Maybe it is asking too much of our reporters to see the unseen. But we live in a complicated world, and not all of it is visible. To report on that world as it actually is requires an understanding of sometimes-difficult economic concepts such as opportunity costs.

Economic journalists who don’t know basic economics too often write stories that are at best incomplete, and at worst misleading. Reporting only on what is seen leads to the impression that fiscal stimulus is a free lunch; seeing the unseen reminds us that there is no such thing.

Microsoft, Yahoo, and Antitrust

Over at the Washington Examiner, I make the case for why trustbusters should lay off the Microsoft-Yahoo search engine partnership. My key point:

“If regulations are to be effective, they must be either clear or silent; antitrust statutes are neither. That alone is reason enough to urge trustbusters to back off the Microsoft-Yahoo partnership, and just let the competitors compete.

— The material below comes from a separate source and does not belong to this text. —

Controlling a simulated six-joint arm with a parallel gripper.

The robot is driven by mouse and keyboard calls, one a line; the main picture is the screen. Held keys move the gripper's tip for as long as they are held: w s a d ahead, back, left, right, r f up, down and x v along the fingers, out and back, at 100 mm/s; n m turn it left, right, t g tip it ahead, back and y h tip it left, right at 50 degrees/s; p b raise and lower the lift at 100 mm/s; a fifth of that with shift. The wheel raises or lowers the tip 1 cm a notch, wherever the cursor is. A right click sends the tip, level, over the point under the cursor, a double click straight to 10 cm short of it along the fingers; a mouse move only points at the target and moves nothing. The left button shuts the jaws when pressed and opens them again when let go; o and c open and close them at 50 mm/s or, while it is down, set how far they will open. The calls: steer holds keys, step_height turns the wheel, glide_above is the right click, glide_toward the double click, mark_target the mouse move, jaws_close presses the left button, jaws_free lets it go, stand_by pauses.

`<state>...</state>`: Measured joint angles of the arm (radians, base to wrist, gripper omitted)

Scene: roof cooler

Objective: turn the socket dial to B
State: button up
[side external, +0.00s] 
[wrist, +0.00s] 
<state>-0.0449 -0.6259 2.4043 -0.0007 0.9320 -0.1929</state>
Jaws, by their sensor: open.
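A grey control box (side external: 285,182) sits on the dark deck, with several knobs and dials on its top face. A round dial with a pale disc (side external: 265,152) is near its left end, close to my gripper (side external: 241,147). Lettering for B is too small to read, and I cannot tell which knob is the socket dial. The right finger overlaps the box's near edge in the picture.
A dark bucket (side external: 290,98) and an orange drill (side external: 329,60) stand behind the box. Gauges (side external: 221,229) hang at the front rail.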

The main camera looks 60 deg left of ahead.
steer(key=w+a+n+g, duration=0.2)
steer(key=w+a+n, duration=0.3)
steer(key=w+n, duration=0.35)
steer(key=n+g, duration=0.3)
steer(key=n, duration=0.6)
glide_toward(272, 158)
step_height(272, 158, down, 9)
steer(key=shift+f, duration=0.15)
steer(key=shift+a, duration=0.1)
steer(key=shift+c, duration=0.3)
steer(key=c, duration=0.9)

Consumers should pick the winner, not politicians.”

The Antitrust Religion still Has Many Adherents

Here’s a letter I sent recently to the Financial Times:

July 29, 2009
Editor, Financial Times
1330 Avenue of the Americas
New York, NY 10019

From Mr Ryan Young.
Sir, Mario Monti’s call for harmonized and reinvigorated EU and U.S. antitrust policies (“Watchdogs of the world, unite!”, July 29) is misguided. Consumers are best served when competing firms concentrate on bettering themselves, rather than hobbling their rivals. Antitrust policy discourages the former, and encourages the latter. Why bother with the ongoing challenge of competing in the marketplace if one can merely go to Brussels or Washington?

The great irony of antitrust policy is that it reduces market competition whenever and wherever it is applied. Such is its very nature.

Ryan Young
Fellow in Regulatory Studies,
Competitive Enterprise Institute,
Washington, DC, US

In Which Greed Is Good

The great economist Joseph Schumpeter wrote that “[F]ree trade is the cement that holds together the idea of peace.”*

His logic is sound. To put it bluntly, killing the customer is bad for business. And money talks. Commerce gives people who may hate each other a powerful incentive to get along; greed can be a force for good.

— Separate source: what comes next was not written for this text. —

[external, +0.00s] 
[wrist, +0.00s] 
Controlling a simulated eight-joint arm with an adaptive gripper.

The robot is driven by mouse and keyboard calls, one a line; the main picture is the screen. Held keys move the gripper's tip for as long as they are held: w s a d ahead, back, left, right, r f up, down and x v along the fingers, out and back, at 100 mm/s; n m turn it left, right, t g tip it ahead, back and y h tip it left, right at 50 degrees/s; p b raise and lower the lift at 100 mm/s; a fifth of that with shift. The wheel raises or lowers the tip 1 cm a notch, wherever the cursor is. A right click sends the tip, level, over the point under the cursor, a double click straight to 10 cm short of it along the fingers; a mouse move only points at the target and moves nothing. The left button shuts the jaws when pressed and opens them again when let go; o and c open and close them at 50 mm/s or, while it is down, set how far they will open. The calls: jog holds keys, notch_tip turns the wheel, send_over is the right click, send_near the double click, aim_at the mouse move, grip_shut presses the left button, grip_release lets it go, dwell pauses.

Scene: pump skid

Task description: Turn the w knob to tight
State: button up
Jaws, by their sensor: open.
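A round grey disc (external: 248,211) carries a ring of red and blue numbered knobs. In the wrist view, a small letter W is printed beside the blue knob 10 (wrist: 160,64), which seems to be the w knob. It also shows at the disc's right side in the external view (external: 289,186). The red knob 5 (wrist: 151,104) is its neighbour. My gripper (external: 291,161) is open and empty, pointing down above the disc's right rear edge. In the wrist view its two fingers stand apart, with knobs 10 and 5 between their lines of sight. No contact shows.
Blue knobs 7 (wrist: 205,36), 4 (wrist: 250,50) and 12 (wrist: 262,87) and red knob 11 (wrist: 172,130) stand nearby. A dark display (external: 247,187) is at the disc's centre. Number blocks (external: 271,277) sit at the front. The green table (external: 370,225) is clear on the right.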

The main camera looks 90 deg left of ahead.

*Thomas K. McCraw, Prophet of Innovation: Joseph Schumpeter and Creative Destruction, (Cambridge, MA: Harvard University Press, 2007), p. 110.

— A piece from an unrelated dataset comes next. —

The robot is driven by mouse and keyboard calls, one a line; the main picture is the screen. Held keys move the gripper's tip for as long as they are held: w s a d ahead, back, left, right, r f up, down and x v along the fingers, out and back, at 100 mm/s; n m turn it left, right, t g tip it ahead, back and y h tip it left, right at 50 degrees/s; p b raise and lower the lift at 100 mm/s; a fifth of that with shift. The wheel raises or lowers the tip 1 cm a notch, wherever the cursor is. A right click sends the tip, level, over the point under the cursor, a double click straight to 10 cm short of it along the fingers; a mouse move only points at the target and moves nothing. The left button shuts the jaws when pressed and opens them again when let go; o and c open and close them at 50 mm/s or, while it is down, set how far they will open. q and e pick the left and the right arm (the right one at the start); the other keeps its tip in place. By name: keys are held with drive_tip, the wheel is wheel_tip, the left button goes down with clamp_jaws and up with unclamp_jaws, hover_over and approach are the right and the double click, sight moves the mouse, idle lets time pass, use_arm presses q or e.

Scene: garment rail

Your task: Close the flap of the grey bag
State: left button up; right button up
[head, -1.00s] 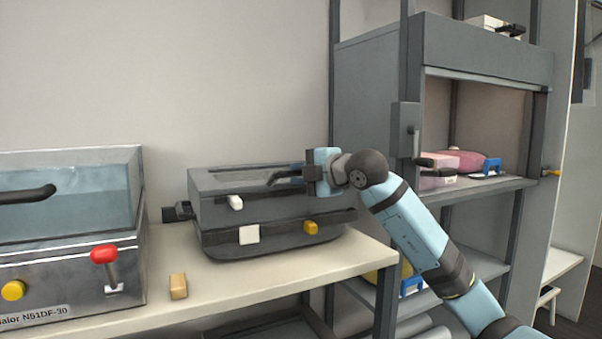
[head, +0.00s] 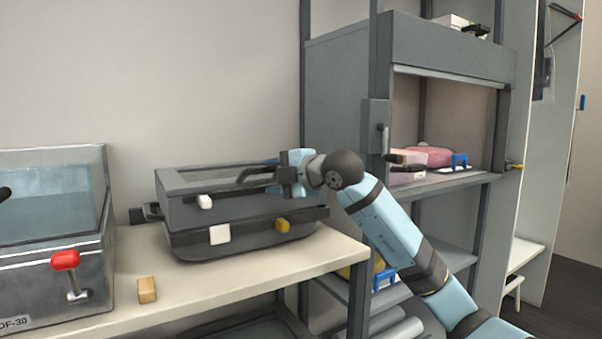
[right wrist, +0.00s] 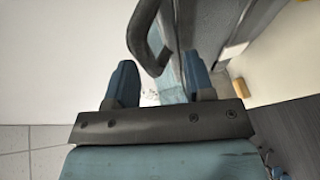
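The grey bag (head: 190,216) stands on the pale table, with a dark band around its middle. White and yellow tabs show on its front. A dark curved handle (head: 245,173) rises at its top right. I cannot tell the flap clearly from the rest of the top. My right gripper (head: 281,175) is at the bag's top right, by the handle. In the right wrist view its two blue fingers (right wrist: 161,84) stand apart, with the curved handle (right wrist: 142,38) reaching down toward the gap; I see no grip on it. My left gripper is out of view.
A clear-lidded sealer machine (head: 50,262) with a red-knobbed lever stands left of the bag. A small tan block (head: 147,290) lies on the table (head: 200,292) between them. A grey shelf cabinet (head: 340,85) with pink items stands close at the right, behind my right arm.

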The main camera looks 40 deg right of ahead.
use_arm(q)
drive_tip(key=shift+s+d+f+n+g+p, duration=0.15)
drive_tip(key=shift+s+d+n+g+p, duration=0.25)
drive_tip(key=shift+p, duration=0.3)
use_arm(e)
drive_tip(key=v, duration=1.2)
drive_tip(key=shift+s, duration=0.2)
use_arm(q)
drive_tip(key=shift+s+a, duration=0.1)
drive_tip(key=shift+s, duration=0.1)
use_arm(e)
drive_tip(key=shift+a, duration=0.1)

Policy Translated: Fiscal Stimulus

CEI is putting out a series of short videos called “Policy Translated.” Our policy wonks hold forth on an issue, and snarky subtitles translate what we’re saying into English. You can check out the channel here. Below is my contribution, where I explain why fiscal stimulus doesn’t work very well.

In case the embedded video doesn’t work, you can watch it by clicking here.

How to End the War over Antitrust

The government is at war with itself over antitrust policy, according to the New York Times.

On one side we have Christine Varney, who heads the Justice Department’s antitrust division. On the other we have the Department of Transportation (over both airlines and rail policy), financial regulators, legislators from both parties, and some of President Obama’s advisers (but not all of them).

The reason for the infighting is that antitrust policy, by its very nature, is vague and arbitrary. If the Sherman and Clayton Acts were followed to the letter, all prices, all mergers, and all business agreements would be illegal. Therefore they aren’t followed to the letter.

Regulators instead must use their discretion. Different people have different discretions; of course they will disagree on the proper boundaries of antitrust enforcement. Hence the government’s war with itself.

There are two ways around this: either enforce the laws as they are written, or repeal them. A quick look at the laws is enough to make the case for repeal.

Suppose you charge a higher price than your competitors. You are abusing your market power and can be prosecuted. If you charge the same price as your competitors, then that is evidence of collusion; also prosecutable. If you charge lower prices than your rivals, then that is predatory pricing, intended to drive your rivals out of business so you can then raise prices and make monopoly profits. Prosecutable. Literally, all prices are illegal. No one is innocent.

Same with mergers. There are three kinds: horizontal, vertical, and conglomerate. Horizontal mergers are between direct competitors. Fewer competitors implies less competition. Prosecutable. Vertical mergers are between firms with a supplier-customer relationship, and can lead to undue market power. Prosecutable. Conglomerate mergers unite unrelated, non-competing firms. By raising barriers to entry in multiple markets, they are prosecutable. All mergers fall under at least one of the three categories. All are technically illegal.

This is absurd, obviously. Companies have to charge prices. And even the most hawkish antitrust advocate knows that some mergers can actually increase efficiency and competitiveness. So the government doesn’t enforce antitrust statutes literally. Individuals pick and choose which companies to go after, and different people pick and choose differently.

If the executive branch is not going to consistently enforce antitrust laws — and they shouldn’t — they should be repealed.

Exploiting the Minimum Wage

The minimum wage is going up for the third year in a row, effective today. The new wage floor is $7.25 per hour.

Young people with little or no work experience may not be able to offer $7.25 per hour worth of productivity; no wonder so many of them are having trouble finding summer jobs. They have to be paid more than they are worth. Wage floors reduce the number of jobs.

Alex Tabarrok also explains why minimum wage laws are inherently anti-competitive. Some employers support wage floors, which is surprising at first glance.

But suppose a company has higher labor costs than its competitors. If they can’t cut their own costs to compete, why not just pass a law to increase their rivals’ costs? Tabbarok also observes, “This is why unions have typically been in favor of the minimum wage even when their own workers make much more than the minimum.”

Lost jobs and a less competitive economy, in other words. And minimum wage hikes still routinely poll at over 80% in favor. One of life’s mysteries, that.